● **DATA LINES**
START

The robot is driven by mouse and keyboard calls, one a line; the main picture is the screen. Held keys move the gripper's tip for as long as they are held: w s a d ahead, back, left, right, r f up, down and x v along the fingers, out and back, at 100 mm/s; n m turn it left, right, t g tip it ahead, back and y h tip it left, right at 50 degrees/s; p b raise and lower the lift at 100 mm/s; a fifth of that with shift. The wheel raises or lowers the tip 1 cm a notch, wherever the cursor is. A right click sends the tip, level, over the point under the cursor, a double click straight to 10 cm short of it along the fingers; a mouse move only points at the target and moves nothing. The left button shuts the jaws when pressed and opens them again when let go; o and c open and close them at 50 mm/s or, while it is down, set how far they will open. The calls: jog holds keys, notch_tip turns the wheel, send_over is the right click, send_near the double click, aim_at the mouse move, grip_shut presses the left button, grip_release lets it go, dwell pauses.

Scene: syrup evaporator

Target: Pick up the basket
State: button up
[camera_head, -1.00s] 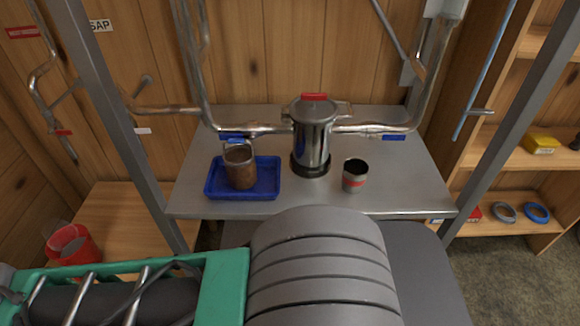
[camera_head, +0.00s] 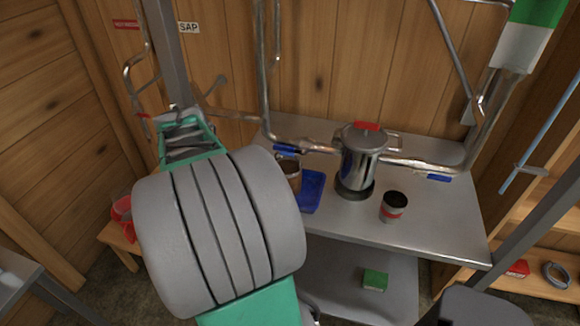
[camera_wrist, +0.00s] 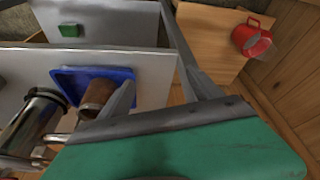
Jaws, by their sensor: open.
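A brown, rusty-looking cylinder with a bail-like handle, perhaps the basket, stands in the blue tray (camera_head: 312,190) on the grey metal table. In the head view this brown container (camera_head: 291,172) is partly hidden by my arm. The wrist view shows the brown container (camera_wrist: 97,94) in the tray (camera_wrist: 68,74), close to one of my fingers. My gripper (camera_wrist: 156,78) is open, with its fingers apart and nothing between them. I cannot tell its exact distance from the container. In the head view my arm hides the fingers.
A steel pot with a red lid knob (camera_head: 358,165) and a grey-red cup (camera_head: 394,207) stand on the table (camera_head: 430,225). A green box (camera_head: 375,279) sits on the lower shelf. A metal post rises near my gripper. A red mug (camera_wrist: 252,38) stands on a wooden bench.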

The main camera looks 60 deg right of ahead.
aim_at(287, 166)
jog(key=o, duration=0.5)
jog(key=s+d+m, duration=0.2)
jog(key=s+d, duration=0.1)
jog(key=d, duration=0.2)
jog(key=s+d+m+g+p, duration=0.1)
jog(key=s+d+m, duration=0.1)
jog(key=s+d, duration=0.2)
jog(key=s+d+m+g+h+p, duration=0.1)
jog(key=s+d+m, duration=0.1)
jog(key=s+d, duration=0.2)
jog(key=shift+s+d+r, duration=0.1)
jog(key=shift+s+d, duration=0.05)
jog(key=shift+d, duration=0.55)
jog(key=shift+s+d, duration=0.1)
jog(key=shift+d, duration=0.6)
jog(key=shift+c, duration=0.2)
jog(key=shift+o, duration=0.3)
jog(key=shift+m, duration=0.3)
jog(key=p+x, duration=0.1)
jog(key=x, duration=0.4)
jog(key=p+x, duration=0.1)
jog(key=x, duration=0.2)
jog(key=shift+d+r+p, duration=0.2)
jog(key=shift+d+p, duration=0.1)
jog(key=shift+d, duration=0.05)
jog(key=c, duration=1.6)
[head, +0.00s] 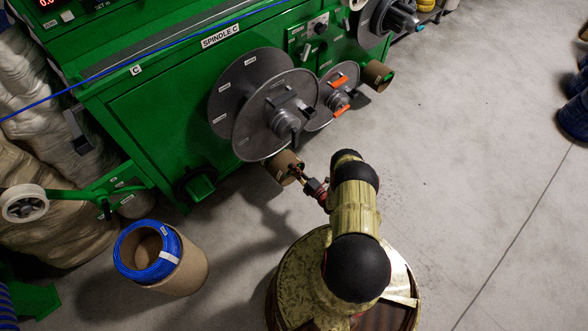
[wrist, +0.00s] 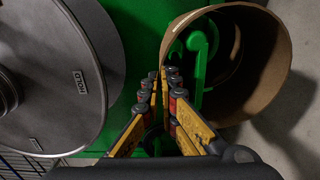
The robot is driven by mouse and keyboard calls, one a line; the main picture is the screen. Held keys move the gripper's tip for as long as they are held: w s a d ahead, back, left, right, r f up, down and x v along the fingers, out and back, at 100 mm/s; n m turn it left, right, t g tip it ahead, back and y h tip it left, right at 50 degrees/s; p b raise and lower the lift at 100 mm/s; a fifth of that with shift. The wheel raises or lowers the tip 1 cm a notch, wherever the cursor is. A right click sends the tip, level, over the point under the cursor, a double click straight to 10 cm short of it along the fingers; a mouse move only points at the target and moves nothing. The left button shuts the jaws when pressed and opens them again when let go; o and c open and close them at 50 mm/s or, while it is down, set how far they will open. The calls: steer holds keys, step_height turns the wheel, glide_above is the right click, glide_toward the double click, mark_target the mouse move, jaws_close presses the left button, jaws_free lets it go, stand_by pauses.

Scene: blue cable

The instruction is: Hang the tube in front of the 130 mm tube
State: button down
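A brown cardboard tube (head: 281,166) is at the front of the green machine, below the large grey reel. It also shows in the wrist view (wrist: 275,75), open end towards me. My gripper (head: 298,176) is at its near end. In the wrist view the fingertips (wrist: 163,80) are close together at the tube's left wall, one on each side, so it looks pinched. A green hooked part (wrist: 205,45) shows through the tube's opening; I cannot tell whether the tube rests on it. Another cardboard tube (head: 379,75) sticks out further right; its size is not readable.
The grey reel (head: 240,95) on the green machine (head: 150,115) is close to my gripper's left, also in the wrist view (wrist: 60,70). A cardboard drum with blue cable (head: 190,272) stands at lower left. Floor (head: 480,150) to the right is clear.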

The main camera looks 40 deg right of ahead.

END

● **WORK TO BE COMPLETED**
Do not copy any pictures. Retype exactly the stretch from the line with "[camera_head, -1.00s]" through the line with "[camera_wrist, +0.00s]".

● **RESPONSE TO THE TASK**
[camera_head, -1.00s] 
[camera_head, +0.00s] 
[camera_wrist, +0.00s] 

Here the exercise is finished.